Robot episode records:
****************************************
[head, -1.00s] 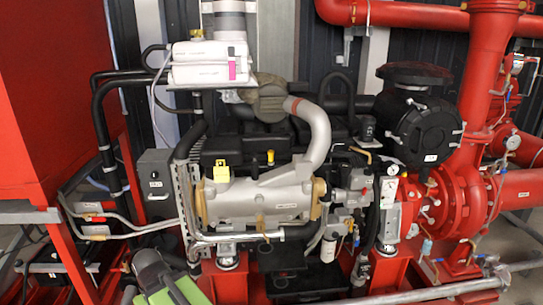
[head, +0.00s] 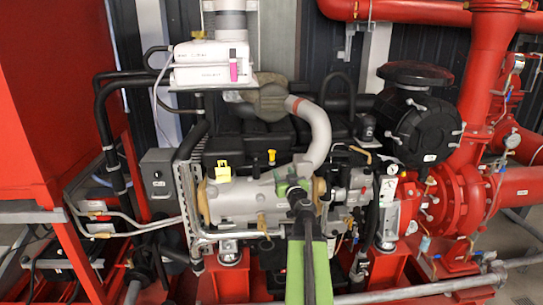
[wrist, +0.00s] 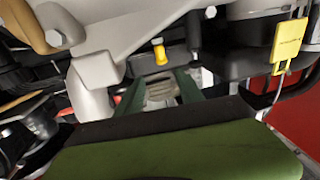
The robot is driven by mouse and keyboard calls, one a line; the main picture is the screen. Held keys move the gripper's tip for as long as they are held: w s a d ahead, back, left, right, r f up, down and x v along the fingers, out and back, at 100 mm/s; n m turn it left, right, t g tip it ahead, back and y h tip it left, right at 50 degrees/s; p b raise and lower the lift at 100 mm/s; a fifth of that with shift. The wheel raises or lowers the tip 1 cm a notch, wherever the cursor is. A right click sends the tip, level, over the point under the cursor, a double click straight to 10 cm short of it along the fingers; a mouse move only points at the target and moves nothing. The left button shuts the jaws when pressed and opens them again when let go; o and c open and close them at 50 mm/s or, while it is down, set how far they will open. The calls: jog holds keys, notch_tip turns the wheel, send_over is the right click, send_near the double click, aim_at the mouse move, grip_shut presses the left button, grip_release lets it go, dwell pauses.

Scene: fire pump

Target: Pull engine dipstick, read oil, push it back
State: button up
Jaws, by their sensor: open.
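A small yellow handle (head: 271,157), which looks like the dipstick's grip, stands upright on top of the engine (head: 240,200). It also shows in the wrist view (wrist: 160,53), beyond the fingertips. My gripper (head: 291,186) is in front of the engine's silver housing, below and right of the yellow handle, not touching it. In the wrist view my green fingers (wrist: 165,88) stand apart with nothing held between them. The dipstick's rod is hidden. A yellow tag or cap (head: 222,172) sits left of the handle; in the wrist view the yellow tag (wrist: 288,42) is at the upper right.
A curved silver pipe (head: 318,130) rises right of the handle. A black round filter housing (head: 418,125) and red pump pipes (head: 475,120) stand at the right. A white box (head: 210,64) is above left. A red tank (head: 60,100) fills the left side.

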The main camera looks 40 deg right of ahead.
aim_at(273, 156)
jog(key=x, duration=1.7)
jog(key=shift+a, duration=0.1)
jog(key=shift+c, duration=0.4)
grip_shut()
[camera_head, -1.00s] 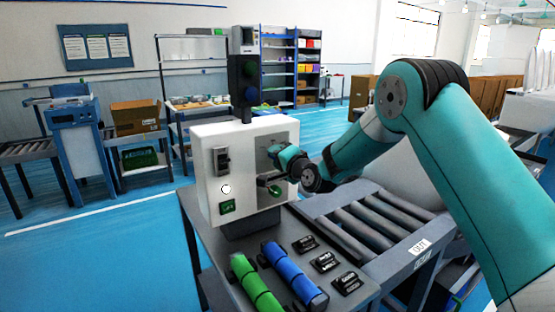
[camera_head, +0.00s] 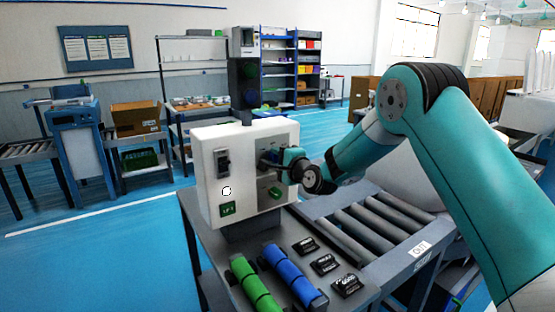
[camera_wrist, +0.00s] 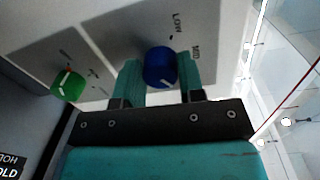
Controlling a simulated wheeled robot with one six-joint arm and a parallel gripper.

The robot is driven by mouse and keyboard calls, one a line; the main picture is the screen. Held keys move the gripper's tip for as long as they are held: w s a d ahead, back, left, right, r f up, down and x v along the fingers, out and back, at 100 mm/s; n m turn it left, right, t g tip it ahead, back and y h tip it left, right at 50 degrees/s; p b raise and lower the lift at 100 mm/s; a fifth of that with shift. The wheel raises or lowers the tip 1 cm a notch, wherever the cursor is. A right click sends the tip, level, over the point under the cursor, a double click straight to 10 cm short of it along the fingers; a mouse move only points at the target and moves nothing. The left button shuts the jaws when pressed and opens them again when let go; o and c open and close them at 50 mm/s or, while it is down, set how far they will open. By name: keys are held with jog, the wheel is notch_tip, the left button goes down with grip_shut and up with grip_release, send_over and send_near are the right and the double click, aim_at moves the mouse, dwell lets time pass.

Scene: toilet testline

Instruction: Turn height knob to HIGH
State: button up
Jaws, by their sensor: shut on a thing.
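The white control box (camera_head: 211,184) stands on the dark bench. In the wrist view, a blue knob (camera_wrist: 159,66) sits on a grey panel with the labels LOW and MID beside it. A HIGH label is not readable. My gripper (camera_wrist: 160,76) is shut on the blue knob, one teal finger on each side. In the head view, my gripper (camera_head: 270,158) is at the upper part of the box's right-hand face and hides the blue knob. The knob's pointer position is hard to make out.
A green knob (camera_wrist: 67,85) is beside the blue one, below it in the head view (camera_head: 275,193). A switch (camera_head: 222,163) is on the box's front. Green (camera_head: 256,289) and blue (camera_head: 293,274) cylinders lie on the bench. A roller conveyor (camera_head: 370,226) is at the right.

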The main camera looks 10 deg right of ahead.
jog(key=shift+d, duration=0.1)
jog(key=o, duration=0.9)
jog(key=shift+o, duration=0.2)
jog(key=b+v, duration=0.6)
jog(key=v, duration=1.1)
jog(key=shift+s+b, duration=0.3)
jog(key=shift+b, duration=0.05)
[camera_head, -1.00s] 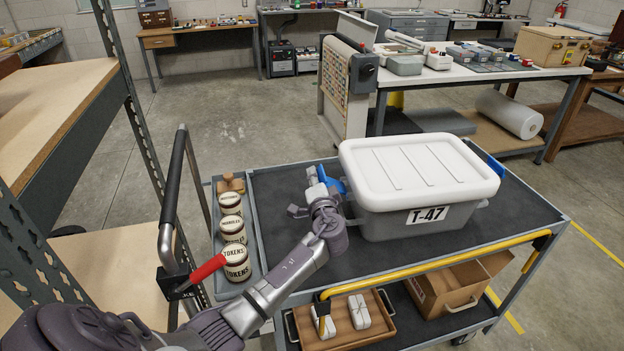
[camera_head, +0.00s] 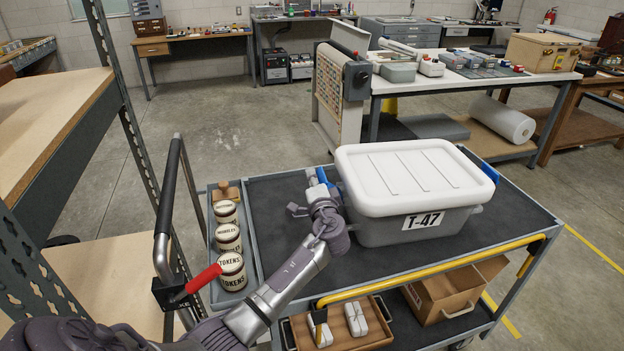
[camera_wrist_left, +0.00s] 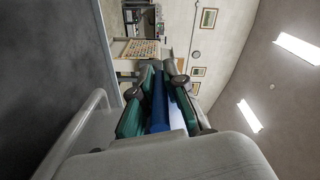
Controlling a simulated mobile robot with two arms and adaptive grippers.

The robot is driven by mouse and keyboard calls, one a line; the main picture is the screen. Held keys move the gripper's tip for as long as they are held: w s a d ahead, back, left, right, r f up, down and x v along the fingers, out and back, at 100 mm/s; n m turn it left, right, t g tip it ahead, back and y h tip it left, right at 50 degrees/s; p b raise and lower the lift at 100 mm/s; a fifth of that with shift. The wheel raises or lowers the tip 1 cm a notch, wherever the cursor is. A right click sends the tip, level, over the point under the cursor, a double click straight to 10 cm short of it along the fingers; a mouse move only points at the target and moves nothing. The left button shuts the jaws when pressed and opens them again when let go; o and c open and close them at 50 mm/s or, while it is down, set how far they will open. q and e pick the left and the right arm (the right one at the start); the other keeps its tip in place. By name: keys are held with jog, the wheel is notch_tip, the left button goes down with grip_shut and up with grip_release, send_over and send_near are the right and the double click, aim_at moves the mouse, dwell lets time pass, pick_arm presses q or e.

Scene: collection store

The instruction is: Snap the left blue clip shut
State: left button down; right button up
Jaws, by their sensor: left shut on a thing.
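A grey tote (camera_head: 395,232) with a white lid (camera_head: 415,178) and a T-47 label stands on the cart. The lid lies level on it. The left blue clip (camera_head: 322,175) is at the tote's left end, partly hidden by my left gripper (camera_head: 316,186). In the left wrist view, my gripper (camera_wrist_left: 167,78) has its green-padded fingers on either side of the blue clip (camera_wrist_left: 159,108) and is shut on it. Whether the clip is latched over the lid is hidden. Another blue clip (camera_head: 492,173) shows at the tote's right end. My right gripper is not in view.
The cart's dark top (camera_head: 270,205) is clear around the tote. Token and marble jars (camera_head: 231,271) stand in a side tray at left. A yellow rail (camera_head: 430,271) edges the cart's front. The lower shelf holds a brown tray and a cardboard box (camera_head: 455,290).

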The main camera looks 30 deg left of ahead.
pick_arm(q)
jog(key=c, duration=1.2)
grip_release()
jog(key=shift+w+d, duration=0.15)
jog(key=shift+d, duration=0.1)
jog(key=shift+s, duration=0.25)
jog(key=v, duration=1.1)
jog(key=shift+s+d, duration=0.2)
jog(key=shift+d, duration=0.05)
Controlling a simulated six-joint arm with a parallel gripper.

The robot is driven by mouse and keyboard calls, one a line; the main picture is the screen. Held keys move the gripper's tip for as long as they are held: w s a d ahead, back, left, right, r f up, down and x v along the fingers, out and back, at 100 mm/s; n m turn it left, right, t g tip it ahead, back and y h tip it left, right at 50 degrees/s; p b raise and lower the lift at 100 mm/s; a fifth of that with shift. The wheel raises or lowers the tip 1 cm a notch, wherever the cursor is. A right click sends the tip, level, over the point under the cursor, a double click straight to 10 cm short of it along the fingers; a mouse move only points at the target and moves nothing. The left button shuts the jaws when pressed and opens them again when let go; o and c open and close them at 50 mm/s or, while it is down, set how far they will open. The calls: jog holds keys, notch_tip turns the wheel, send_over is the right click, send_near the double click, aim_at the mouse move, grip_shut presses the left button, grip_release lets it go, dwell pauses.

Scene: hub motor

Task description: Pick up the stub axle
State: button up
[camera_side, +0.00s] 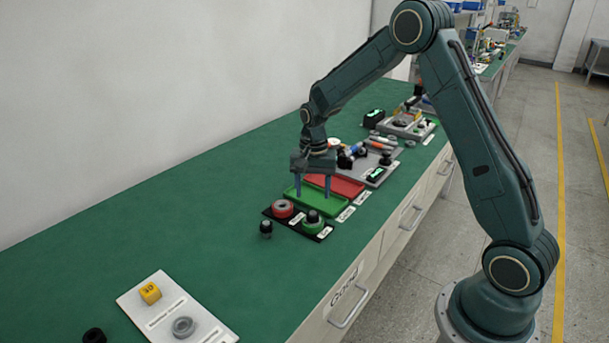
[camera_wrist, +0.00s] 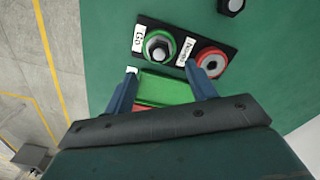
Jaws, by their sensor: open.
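No part is labelled as the stub axle. A small dark part with a metal-coloured top (camera_side: 313,216) stands upright in the green ring (camera_side: 313,228) of a black gauge plate (camera_side: 270,213); the wrist view shows it as a round metallic part (camera_wrist: 158,48) inside the green ring. A similar small black part (camera_side: 265,228) stands on the green bench left of the plate, partly seen in the wrist view (camera_wrist: 232,4). My gripper (camera_side: 312,190) is open and empty, fingers down, above the green tray (camera_side: 325,205) behind the gauge plate. Both fingertips show in the wrist view (camera_wrist: 161,70).
A red ring (camera_side: 282,208) sits on the same plate. A red tray (camera_side: 340,185) and a grey board with several parts (camera_side: 375,175) lie farther back. A white panel (camera_side: 160,312) holds a yellow part (camera_side: 150,293) and grey ring (camera_side: 183,326). The bench between is clear.

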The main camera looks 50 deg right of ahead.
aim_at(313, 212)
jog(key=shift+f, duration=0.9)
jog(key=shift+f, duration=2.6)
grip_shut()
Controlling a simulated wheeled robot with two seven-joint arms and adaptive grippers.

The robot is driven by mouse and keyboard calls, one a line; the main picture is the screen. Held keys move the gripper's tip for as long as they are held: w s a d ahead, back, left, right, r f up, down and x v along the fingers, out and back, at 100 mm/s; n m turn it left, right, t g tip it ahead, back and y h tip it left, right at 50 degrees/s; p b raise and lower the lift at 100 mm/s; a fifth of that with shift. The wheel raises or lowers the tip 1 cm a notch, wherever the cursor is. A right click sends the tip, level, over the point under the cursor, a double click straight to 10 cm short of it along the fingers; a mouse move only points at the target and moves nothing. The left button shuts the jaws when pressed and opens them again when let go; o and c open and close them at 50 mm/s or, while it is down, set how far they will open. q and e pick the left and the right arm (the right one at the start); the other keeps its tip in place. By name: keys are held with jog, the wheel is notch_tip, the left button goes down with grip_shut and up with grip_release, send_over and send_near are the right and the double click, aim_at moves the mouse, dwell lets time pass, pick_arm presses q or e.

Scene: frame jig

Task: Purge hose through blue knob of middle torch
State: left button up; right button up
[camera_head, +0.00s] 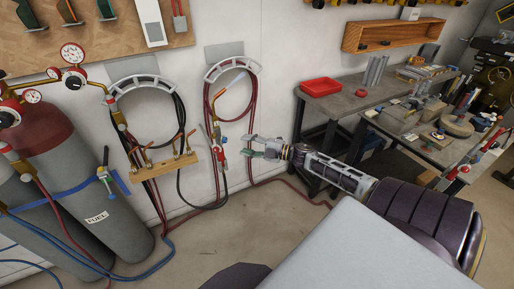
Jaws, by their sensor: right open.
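A torch (217,140) with red and pale parts hangs upright against the wall, below the right hose hanger. Its knobs are too small to tell their colours surely. A red hose (207,105) loops over that hanger and runs down by the torch to the floor. My right gripper (247,146) is open and empty, just right of the torch. Its fingers point left at the torch, with a small gap in the picture. Another torch (105,172) with a green-blue part hangs at the front cylinder. My left gripper is not in view.
Gas cylinders (67,160) with gauges stand at the left, with blue hoses on the floor. A wooden bracket (163,166) holds brass fittings under the left hanger (142,80). A workbench (345,104) with a red tray (321,86) stands right. Floor below my gripper is mostly clear.

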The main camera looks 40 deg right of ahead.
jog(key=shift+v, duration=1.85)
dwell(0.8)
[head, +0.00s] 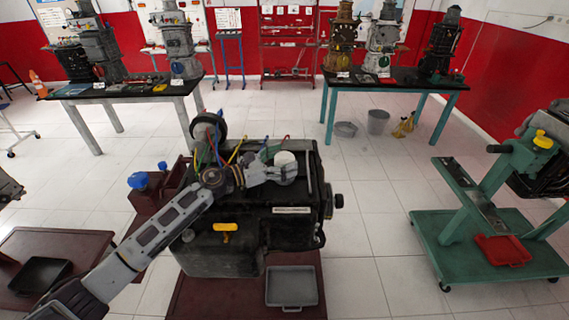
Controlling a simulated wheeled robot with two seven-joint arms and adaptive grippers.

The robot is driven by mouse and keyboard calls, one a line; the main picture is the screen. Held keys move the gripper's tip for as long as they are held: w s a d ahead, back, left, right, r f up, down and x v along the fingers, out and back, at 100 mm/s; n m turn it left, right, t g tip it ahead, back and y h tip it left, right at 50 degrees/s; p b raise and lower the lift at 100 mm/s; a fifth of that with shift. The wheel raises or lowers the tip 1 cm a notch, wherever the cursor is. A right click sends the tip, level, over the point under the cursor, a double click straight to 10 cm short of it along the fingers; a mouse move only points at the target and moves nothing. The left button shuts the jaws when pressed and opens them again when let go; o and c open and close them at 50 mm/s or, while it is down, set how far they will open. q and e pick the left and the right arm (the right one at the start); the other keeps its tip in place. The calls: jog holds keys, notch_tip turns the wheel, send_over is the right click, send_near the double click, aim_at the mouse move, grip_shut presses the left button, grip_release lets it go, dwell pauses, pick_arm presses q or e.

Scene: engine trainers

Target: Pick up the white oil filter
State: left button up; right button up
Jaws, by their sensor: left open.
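The white oil filter (285,157) shows as a small pale round top on the upper side of the black engine (270,245), near its middle. My left gripper (284,172) reaches in from the lower left and is open, right at the near side of the filter. Its fingers overlap the filter's lower part in the picture, so I cannot tell whether they touch it. The lower part of the filter is hidden. My right gripper is not in view.
Coloured wires (215,150) and a black round part (208,126) rise from the engine left of the filter. A grey tray (291,287) lies on the dark red stand below. A green engine stand (470,215) is at the right. White tiled floor lies open between.

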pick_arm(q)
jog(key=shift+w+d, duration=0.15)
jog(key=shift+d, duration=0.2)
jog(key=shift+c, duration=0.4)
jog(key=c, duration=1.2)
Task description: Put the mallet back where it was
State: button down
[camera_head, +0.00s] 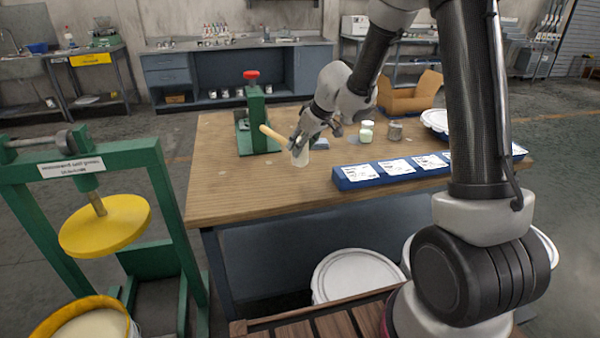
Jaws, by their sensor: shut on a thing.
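The mallet shows as a pale wooden handle (272,134) that sticks out to the left of my gripper. My gripper (297,145) is shut on the mallet over the middle of the wooden workbench (230,190). A whitish cylindrical piece (300,158) shows just below the fingers; I cannot tell whether it is the mallet's head or a separate thing. My fingers hide part of the mallet, and I cannot tell whether it touches the bench top.
A green press with a red knob (256,115) stands just left of the mallet. A blue tray with white cards (385,172), small jars (366,131) and a cardboard box (408,95) are to the right. The bench's front left is clear. A green frame with a yellow disc (105,225) stands at left.

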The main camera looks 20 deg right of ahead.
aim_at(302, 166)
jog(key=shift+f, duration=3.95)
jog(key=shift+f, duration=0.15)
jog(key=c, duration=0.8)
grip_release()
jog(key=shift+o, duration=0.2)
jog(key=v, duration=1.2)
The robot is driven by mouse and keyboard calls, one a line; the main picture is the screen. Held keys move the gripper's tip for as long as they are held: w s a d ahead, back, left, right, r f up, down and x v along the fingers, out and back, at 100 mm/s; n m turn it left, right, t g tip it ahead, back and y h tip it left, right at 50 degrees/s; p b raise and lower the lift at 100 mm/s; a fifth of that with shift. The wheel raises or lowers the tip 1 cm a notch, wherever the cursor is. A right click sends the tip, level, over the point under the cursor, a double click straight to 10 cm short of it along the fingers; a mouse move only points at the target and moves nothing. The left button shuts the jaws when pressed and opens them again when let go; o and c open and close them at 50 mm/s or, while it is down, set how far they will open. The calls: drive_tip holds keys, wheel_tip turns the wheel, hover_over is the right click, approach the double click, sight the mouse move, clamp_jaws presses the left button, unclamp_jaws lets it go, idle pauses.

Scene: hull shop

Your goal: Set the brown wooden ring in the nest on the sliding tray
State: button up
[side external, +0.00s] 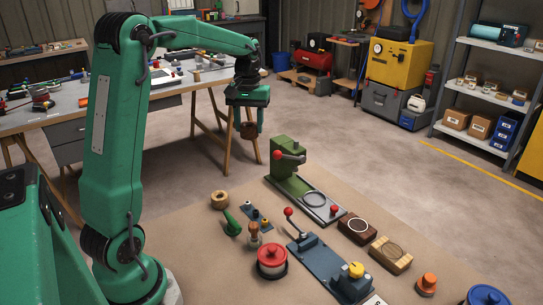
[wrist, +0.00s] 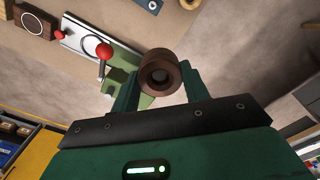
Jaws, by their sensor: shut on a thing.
****************************************
EXERCISE DIRECTIONS:
Gather up the lines that contain the word "Task".

EXERCISE SOLUTION:
Task description: Pick up the stub axle
Task: Purge hose through blue knob of middle torch
Task description: Put the mallet back where it was

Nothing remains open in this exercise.